WHAT YOU SHOULD DO:
Exactly as written, retype the listing below, omitting the pictures.

PROVIDED RECORDS:

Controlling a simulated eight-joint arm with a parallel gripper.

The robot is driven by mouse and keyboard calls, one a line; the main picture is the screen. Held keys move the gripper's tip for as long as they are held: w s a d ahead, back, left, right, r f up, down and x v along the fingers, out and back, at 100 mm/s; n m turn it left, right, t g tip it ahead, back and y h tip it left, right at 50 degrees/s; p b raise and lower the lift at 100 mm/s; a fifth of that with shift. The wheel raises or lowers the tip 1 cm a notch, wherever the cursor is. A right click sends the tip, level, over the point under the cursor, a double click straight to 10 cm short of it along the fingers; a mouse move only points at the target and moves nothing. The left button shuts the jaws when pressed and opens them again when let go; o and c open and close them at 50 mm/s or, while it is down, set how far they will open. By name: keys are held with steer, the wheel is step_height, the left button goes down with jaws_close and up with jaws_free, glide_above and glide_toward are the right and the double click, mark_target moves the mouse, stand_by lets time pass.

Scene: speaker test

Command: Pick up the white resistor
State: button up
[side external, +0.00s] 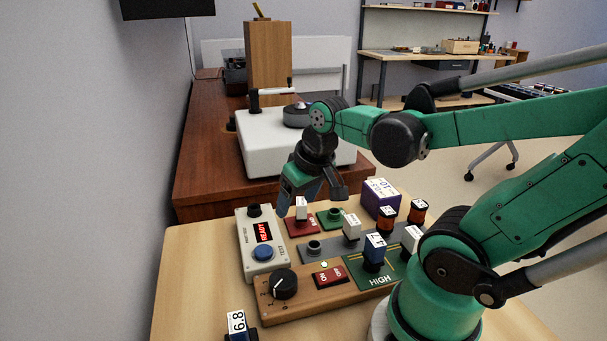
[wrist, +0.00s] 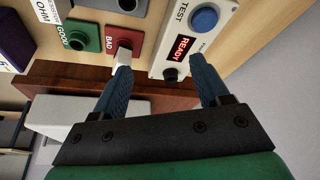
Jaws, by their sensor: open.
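My gripper (side external: 299,192) is open, pointing down, just above and behind the red BAD pad (side external: 291,226). A small white block (side external: 302,209), which may be the white resistor, stands upright on that pad. In the wrist view the white block (wrist: 122,58) shows at the tip of the left finger, partly hidden by it; I cannot tell whether they touch. Nothing shows held between the fingers (wrist: 160,65). Other pale blocks with labels stand on grey pads, one in the middle (side external: 351,227) and one at right (side external: 411,239), partly hidden by my arm.
The tester box (side external: 248,218) reads READY, left of the pads. A green GOOD pad (side external: 332,218) adjoins the red one. A purple box (side external: 381,198), orange-black parts (side external: 387,217), a blue labelled block (side external: 375,252) and a dial panel (side external: 284,284) crowd the table.

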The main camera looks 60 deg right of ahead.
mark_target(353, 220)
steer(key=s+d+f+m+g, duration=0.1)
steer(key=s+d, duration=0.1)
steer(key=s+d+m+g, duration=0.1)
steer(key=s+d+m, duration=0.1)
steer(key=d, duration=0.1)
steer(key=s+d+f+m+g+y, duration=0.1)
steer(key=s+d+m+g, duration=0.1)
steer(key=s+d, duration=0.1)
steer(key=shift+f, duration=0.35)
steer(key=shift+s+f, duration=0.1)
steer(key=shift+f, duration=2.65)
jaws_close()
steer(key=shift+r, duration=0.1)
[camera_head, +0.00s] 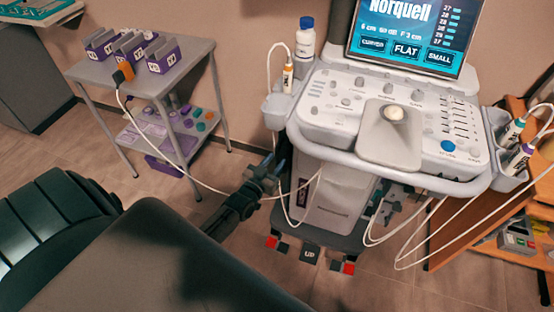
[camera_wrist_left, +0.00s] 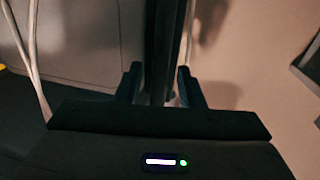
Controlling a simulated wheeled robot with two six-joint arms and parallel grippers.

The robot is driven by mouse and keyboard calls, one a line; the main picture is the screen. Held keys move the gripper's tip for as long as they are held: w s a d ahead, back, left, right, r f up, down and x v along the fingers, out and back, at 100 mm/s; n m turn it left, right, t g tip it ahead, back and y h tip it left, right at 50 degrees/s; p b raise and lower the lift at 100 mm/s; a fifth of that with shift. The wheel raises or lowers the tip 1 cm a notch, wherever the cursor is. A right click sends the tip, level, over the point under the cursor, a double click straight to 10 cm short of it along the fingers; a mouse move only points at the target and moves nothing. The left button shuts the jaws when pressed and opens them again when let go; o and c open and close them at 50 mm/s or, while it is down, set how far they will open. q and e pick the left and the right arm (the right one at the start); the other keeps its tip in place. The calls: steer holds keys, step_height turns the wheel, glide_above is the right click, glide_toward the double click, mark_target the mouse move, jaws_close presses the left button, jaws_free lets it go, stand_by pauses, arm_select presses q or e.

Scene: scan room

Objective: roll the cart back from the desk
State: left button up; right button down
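The cart is a white ultrasound machine (camera_head: 330,195) with a lit screen (camera_head: 418,35), a control panel and a dark footed base (camera_head: 310,253). A pale rail runs around its panel. It stands against the wooden desk (camera_head: 470,235) on the right. My left gripper (camera_head: 270,168) is at the cart's left side, below the panel. In the left wrist view its two fingers (camera_wrist_left: 160,88) are apart, with a dark upright bar (camera_wrist_left: 161,40) between them. I cannot tell whether they touch the bar. My right gripper is not in view.
A grey side table (camera_head: 150,82) with purple trays stands at the left. A dark padded surface (camera_head: 150,265) fills the lower left. White cables (camera_head: 430,225) hang from the cart toward the desk. The floor (camera_head: 440,285) in front of the cart is partly clear.

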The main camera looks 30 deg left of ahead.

FINISHED TASK:
Controlling a simulated eight-joint arm with a parallel gripper.

The robot is driven by mouse and keyboard calls, one a line; the main picture is the screen. Held keys move the gripper's tip for as long as they are held: w s a d ahead, back, left, right, r f up, down and x v along the fingers, out and back, at 100 mm/s; n m turn it left, right, t g tip it ahead, back and y h tip it left, right at 50 degrees/s; p b raise and lower the lift at 100 mm/s; a fifth of that with shift. The wheel raises or lowers the tip 1 cm a notch, wherever the cursor is. A right click sends the tip, level, over the point under the cursor, a double click straight to 10 cm short of it along the fingers; a mouse move only points at the target and moves nothing. The left button shuts the jaws when pressed and opens them again when let go; o and c open and close them at 50 mm/s or, while it is down, set how far they will open. By name: keys are held with steer, the wheel is step_height, the left button goes down with jaws_close and up with jaws_free, glide_above and glide_toward are the right and the double click, mark_target moves the mouse, stand_by lets time pass.

Scene: speaker test

Command: Pick up the white resistor
State: button up
[side external, +0.00s] 
[wrist, +0.00s] 
Jaws, by their sensor: open.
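My gripper (side external: 299,192) is open, pointing down, just above and behind the red BAD pad (side external: 291,226). A small white block (side external: 302,209), which may be the white resistor, stands upright on that pad. In the wrist view the white block (wrist: 122,58) shows at the tip of the left finger, partly hidden by it; I cannot tell whether they touch. Nothing shows held between the fingers (wrist: 160,65). Other pale blocks with labels stand on grey pads, one in the middle (side external: 351,227) and one at right (side external: 411,239), partly hidden by my arm.
The tester box (side external: 248,218) reads READY, left of the pads. A green GOOD pad (side external: 332,218) adjoins the red one. A purple box (side external: 381,198), orange-black parts (side external: 387,217), a blue labelled block (side external: 375,252) and a dial panel (side external: 284,284) crowd the table.

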The main camera looks 60 deg right of ahead.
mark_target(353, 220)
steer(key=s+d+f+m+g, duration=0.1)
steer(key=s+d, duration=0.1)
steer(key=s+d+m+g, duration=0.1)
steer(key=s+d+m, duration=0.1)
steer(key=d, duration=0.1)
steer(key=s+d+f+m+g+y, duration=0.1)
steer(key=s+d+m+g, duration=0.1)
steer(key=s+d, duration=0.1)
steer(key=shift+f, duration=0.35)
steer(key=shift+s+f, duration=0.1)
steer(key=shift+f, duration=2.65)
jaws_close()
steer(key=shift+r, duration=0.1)
[camera_head, +0.00s] 
[camera_wrist_left, +0.00s] 
Controlling a simulated wheeled robot with two six-joint arms and parallel grippers.

The robot is driven by mouse and keyboard calls, one a line; the main picture is the screen. Held keys move the gripper's tip for as long as they are held: w s a d ahead, back, left, right, r f up, down and x v along the fingers, out and back, at 100 mm/s; n m turn it left, right, t g tip it ahead, back and y h tip it left, right at 50 degrees/s; p b raise and lower the lift at 100 mm/s; a fifth of that with shift. The wheel raises or lowers the tip 1 cm a notch, wherever the cursor is. A right click sends the tip, level, over the point under the cursor, a double click straight to 10 cm short of it along the fingers; a mouse move only points at the target and moves nothing. The left button shuts the jaws when pressed and opens them again when let go; o and c open and close them at 50 mm/s or, while it is down, set how far they will open. q and e pick the left and the right arm (the right one at the start); the other keeps its tip in place. The calls: steer holds keys, step_height turns the wheel, glide_above is the right click, glide_toward the double click, mark_target the mouse move, jaws_close presses the left button, jaws_free lets it go, stand_by pauses, arm_select presses q or e.

Scene: scan room

Objective: roll the cart back from the desk
State: left button up; right button down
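The cart is a white ultrasound machine (camera_head: 330,195) with a lit screen (camera_head: 418,35), a control panel and a dark footed base (camera_head: 310,253). A pale rail runs around its panel. It stands against the wooden desk (camera_head: 470,235) on the right. My left gripper (camera_head: 270,168) is at the cart's left side, below the panel. In the left wrist view its two fingers (camera_wrist_left: 160,88) are apart, with a dark upright bar (camera_wrist_left: 161,40) between them. I cannot tell whether they touch the bar. My right gripper is not in view.
A grey side table (camera_head: 150,82) with purple trays stands at the left. A dark padded surface (camera_head: 150,265) fills the lower left. White cables (camera_head: 430,225) hang from the cart toward the desk. The floor (camera_head: 440,285) in front of the cart is partly clear.

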The main camera looks 30 deg left of ahead.

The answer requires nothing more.